Metis Project 3: Why are My Customers Leaving ? - Using Logistic Regression To Interpret Churn Data
We just finished our week 6 at Metis in Seattle, Washington, USA. These past weeks have gone by quickly, we are half way through the program and the skillsets learned are amazing.
On my last project, I worked on predicting NBA player salaries and the feedback received were extremely useful. Thank you.
For this project, we utilized clustering methods discussed in class to solve a business problem. This project was done individually. I decided to focus on a company’s churn data to figure out what sort of customers are leaving and used logistic regression algorithm. I used Python for coding and Tableau for data visualization.The code and data for this project can be found on Github.
My initial plan was to utilize data from the Economist to cluster and figure out what style of leadership is important for economic growth of countries. This was based on a discussion with my fellow Schwarzman scholar: Lorem Aminathia on the model of leadership to ensure Africa’s growth. Unfortunately, there is not enough of data features to properly evaluate this problem.
Challenge:
“We were consulted by Infinity - a hypothetical internet service provider- to figure out their Churn - which customers are leaving - and where their Growth Team can focus on“
Data:
The data was an IBM telco service churn data on kaggle.
Approach:
The Minimum Viable Product (MVP) for our client was to address the following point:
Figure out the number of customers churning.
Find out the most frequent types of customer churning.
Provide recommendation of next steps to take for the program.
Steps:
The following steps were taken to produce results, these steps are general data science steps to a solution and are usually iterative.
Data gathering from our data sources.
Data cleaning
Feature Extractions and Cleaning
Data Insights
Client Recommendations
Insights and Reasons
After downloading , cleaning, and aggregating the datasets, the following were noticed:
About 26% of Customers are churning. Out of 7,000 churn data, close to 2,000 are churning.
2. Logistic Regression (accuracy score of 80 %) provided features of the type of customer most likely and not likely to churn.

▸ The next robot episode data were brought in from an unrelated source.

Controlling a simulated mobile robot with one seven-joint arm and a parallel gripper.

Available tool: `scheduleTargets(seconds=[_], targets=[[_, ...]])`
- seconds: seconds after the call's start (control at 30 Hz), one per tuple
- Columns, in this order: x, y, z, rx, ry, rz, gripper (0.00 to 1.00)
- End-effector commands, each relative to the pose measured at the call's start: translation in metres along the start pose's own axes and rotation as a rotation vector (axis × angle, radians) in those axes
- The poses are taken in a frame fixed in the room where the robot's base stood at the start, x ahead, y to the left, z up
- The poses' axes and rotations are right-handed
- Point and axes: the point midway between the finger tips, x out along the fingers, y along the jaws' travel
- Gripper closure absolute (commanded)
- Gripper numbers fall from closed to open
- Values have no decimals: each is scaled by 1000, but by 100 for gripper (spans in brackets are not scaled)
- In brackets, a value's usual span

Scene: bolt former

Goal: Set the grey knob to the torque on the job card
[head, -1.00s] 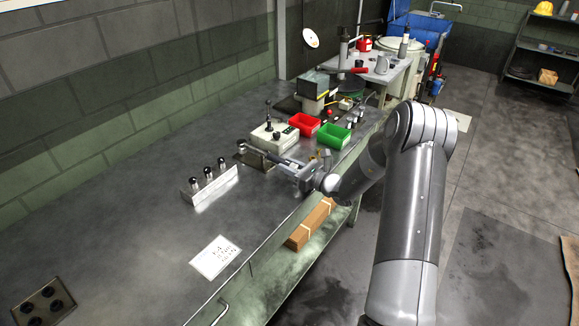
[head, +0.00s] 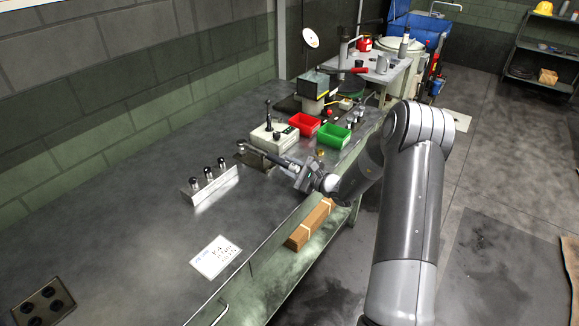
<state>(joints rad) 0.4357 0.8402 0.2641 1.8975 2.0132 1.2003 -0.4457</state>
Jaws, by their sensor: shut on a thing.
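A long dark wrench-like tool (head: 264,153) lies across a dark holder (head: 248,158) on the bench, pointing toward my gripper. My gripper (head: 296,170) is shut at the tool's near end. The grey knob cannot be told apart there; the jaws cover that end, and any scale on it is too small to read. The job card (head: 215,257) is a white sheet lying flat near the bench's front edge. Its handwritten lines are too small to read surely.
A metal block with several dark-topped pegs (head: 209,182) stands left of the tool. A pale control box with a lever (head: 271,135), a red bin (head: 304,125) and a green bin (head: 333,136) stand behind. A dark socket plate (head: 43,303) is at front left. The bench's middle is clear.

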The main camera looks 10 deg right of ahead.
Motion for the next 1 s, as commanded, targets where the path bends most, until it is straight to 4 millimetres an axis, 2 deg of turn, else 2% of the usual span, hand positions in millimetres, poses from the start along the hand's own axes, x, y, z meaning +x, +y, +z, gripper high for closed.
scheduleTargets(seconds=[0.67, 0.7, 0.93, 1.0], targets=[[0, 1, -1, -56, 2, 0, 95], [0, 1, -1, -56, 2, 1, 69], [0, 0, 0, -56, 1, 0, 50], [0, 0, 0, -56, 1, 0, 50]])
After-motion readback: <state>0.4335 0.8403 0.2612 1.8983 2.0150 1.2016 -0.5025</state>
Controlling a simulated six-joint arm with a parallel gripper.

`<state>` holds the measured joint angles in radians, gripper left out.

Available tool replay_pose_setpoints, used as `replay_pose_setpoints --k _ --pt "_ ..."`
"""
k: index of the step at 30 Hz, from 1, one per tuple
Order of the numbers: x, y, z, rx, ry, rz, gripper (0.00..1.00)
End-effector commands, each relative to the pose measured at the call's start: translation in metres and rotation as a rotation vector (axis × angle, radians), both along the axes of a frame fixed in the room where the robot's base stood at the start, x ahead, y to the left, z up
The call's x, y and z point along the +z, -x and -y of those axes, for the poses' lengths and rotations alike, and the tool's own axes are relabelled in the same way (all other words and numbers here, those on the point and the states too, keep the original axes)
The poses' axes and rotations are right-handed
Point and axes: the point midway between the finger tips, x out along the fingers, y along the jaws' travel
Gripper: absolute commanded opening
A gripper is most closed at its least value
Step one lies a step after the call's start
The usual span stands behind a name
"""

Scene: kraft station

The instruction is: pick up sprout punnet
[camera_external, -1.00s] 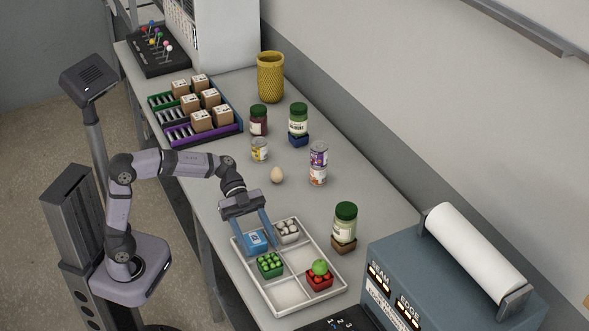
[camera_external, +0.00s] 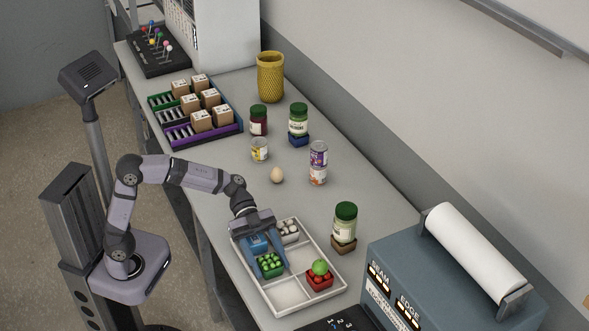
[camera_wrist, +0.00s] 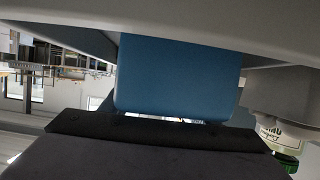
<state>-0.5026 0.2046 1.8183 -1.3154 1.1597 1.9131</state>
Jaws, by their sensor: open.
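The sprout punnet, a small green punnet of round green sprouts (camera_external: 270,265), sits in a compartment of the white tray (camera_external: 262,293). My gripper (camera_external: 268,262) points down over it, with its blue fingers apart at either side of it. Whether they touch it cannot be told. In the wrist view, a broad blue finger (camera_wrist: 178,75) fills the middle, and the punnet cannot be made out.
A white punnet (camera_external: 289,231) and a red punnet (camera_external: 319,280) share the tray. A green-lidded jar (camera_external: 344,225) stands to the right. The tray's front compartment (camera_external: 289,291) is empty.

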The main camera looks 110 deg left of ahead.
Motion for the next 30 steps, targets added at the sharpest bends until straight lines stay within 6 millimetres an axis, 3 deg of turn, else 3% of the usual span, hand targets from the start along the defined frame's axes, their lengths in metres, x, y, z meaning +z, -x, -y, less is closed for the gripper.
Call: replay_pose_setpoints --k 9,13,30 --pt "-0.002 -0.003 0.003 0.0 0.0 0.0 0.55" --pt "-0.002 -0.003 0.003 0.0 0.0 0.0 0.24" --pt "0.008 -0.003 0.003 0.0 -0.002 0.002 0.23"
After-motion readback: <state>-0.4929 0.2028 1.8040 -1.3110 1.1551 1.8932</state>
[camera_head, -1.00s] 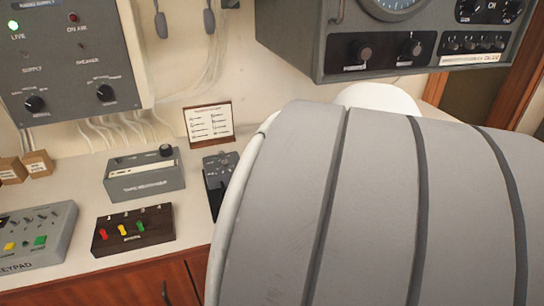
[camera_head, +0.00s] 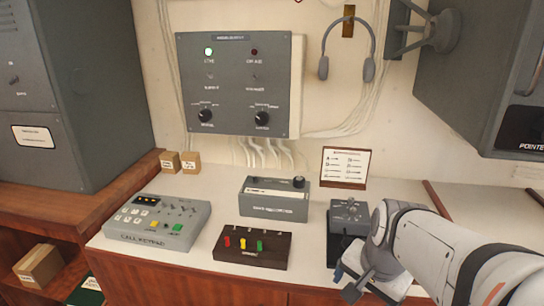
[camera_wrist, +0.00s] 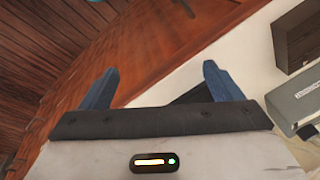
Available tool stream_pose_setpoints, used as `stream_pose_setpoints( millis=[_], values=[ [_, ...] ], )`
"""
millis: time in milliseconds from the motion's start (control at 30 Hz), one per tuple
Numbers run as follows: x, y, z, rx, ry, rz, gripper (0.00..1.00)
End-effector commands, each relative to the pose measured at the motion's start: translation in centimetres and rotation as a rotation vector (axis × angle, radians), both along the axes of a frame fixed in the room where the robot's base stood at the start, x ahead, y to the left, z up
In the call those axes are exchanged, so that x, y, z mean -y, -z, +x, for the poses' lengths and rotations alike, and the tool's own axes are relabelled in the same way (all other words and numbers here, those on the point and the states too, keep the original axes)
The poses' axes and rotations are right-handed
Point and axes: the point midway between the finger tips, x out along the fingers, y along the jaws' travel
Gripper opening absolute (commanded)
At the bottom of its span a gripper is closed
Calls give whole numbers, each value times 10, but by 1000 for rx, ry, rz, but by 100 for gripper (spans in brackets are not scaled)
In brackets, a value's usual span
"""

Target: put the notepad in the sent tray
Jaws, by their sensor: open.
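I cannot make out a notepad or a sent tray in either view. In the head view my arm reaches in from the right over the front of the white counter (camera_head: 205,195). My gripper's fingers are not clear there. The wrist view points down past the counter's edge.
A call keypad (camera_head: 158,222), a tape recorder (camera_head: 274,200) and a dark box with coloured levers (camera_head: 251,246) stand on the counter. A grey device (camera_head: 349,211) stands close to my arm. A card (camera_head: 345,167) stands behind. A wooden shelf holds a box (camera_head: 38,268) at lower left.

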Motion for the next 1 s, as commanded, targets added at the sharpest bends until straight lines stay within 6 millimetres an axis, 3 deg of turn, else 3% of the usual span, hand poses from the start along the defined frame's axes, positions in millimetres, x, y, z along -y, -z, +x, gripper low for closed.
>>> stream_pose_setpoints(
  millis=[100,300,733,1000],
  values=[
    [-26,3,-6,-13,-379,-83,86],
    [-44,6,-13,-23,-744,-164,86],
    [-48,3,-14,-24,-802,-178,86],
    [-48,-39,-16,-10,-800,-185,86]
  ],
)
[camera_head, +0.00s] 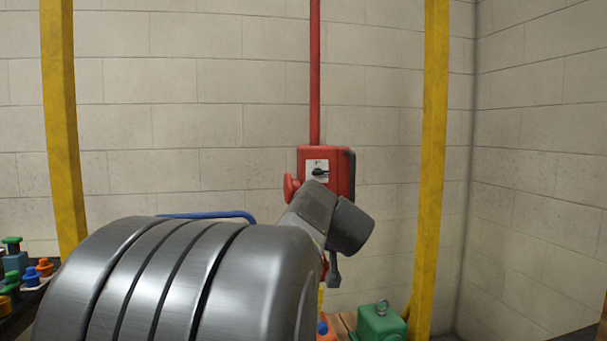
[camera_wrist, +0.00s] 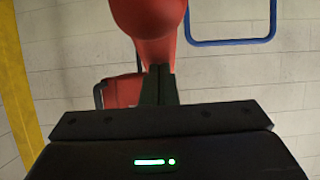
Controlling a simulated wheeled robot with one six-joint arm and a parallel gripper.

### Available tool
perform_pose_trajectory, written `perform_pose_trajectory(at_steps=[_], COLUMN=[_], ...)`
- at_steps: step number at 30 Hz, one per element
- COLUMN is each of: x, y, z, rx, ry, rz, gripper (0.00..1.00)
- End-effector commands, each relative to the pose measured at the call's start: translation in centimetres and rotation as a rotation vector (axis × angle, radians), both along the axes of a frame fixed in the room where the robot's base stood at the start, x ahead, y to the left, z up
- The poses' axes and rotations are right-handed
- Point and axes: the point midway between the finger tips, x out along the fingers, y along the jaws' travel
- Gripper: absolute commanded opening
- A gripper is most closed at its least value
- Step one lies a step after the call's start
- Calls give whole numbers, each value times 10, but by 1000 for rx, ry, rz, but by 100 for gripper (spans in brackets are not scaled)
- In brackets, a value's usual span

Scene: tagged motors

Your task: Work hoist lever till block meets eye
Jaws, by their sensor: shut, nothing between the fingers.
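The red hoist body (camera_head: 327,165) hangs on a red vertical line, with a small dark pointer on its white plate. A red rounded knob (camera_head: 291,187) juts from its left side. In the wrist view a large red rounded part (camera_wrist: 150,18) is right at the tips of my gripper (camera_wrist: 158,72); I cannot tell whether they touch. The fingers are shut and empty. Behind them shows a red body (camera_wrist: 122,91). In the head view my arm hides the fingers and much of the hoist's underside. A green block (camera_head: 381,322) with a metal eye (camera_head: 382,306) stands low, right of the hoist.
Yellow posts (camera_head: 63,130) and (camera_head: 432,150) stand either side of the hoist. A blue bar (camera_head: 207,215) shows behind my arm and in the wrist view (camera_wrist: 230,41). Small coloured parts (camera_head: 22,265) sit at the left. A block wall closes the back and right.

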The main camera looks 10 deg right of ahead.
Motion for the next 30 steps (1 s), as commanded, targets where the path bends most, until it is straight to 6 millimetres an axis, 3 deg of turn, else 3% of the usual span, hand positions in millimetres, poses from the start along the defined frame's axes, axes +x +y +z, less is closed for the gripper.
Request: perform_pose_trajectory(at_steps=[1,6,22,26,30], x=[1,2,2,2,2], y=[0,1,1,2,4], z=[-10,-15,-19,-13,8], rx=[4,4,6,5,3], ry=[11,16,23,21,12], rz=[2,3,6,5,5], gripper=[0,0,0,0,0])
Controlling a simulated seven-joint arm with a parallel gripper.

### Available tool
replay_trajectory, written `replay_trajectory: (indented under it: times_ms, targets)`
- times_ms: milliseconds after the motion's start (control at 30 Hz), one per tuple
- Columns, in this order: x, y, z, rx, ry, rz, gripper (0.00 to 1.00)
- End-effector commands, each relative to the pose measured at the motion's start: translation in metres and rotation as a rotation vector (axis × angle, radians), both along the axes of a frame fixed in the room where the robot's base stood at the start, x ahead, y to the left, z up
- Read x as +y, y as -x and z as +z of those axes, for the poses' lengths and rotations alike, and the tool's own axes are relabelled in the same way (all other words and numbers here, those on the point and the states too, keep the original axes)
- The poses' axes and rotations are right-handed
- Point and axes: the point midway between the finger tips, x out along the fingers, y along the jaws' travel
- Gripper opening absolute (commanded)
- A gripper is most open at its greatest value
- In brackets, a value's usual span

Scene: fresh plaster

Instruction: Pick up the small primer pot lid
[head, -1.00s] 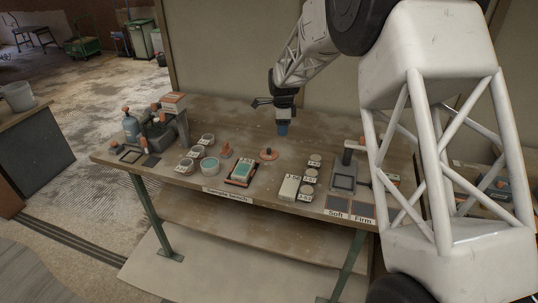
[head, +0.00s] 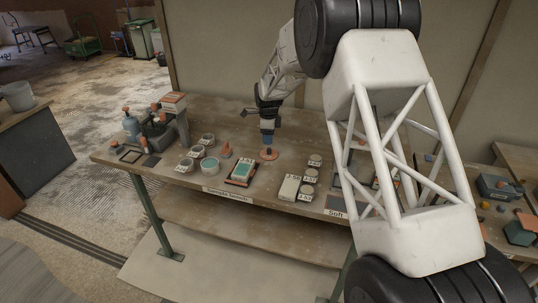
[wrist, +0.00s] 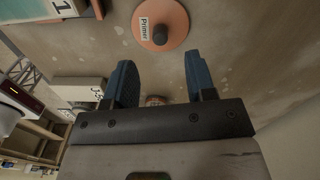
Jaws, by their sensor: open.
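The primer pot lid is a flat orange disc with a dark round knob and a white "Primer" label; it lies on the workbench in the wrist view (wrist: 174,36), ahead of the fingertips. In the head view the lid (head: 269,156) is at the middle of the bench, partly covered by my gripper (head: 267,143), which is just above it. In the wrist view my gripper (wrist: 160,72) has its two blue fingers spread, with nothing held between them. The gap between fingertips and lid is hard to judge.
On the workbench (head: 230,118), a teal-topped box (head: 240,171), several round pots (head: 209,166) and a small orange cone-like piece (head: 227,150) stand left of the lid. A pale block (head: 289,188) and labelled discs (head: 310,178) are nearer the front right.

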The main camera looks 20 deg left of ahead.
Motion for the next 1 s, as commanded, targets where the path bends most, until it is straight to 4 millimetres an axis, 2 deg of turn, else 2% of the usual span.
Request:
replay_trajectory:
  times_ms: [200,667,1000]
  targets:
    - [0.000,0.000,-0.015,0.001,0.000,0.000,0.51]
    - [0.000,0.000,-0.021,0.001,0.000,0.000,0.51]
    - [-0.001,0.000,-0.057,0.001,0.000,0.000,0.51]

The image shows the features that will either lead to customer churn or not. Something that surprised me was the fact that fiber optics users were more likely to churn in comparison to digital subscriber line users - a different type of internet service users. It is surprising because fiber optics internet service is usually faster in connecting to the internet than DSL. Another fact is that fiber optics is usually more expensive than DSL and maybe users are getting tired of paying the premium for the service.
Recommendation
An immediate next step for the growth team is to provide an option for fiber optics customers that are about to leave to switch to DSL service.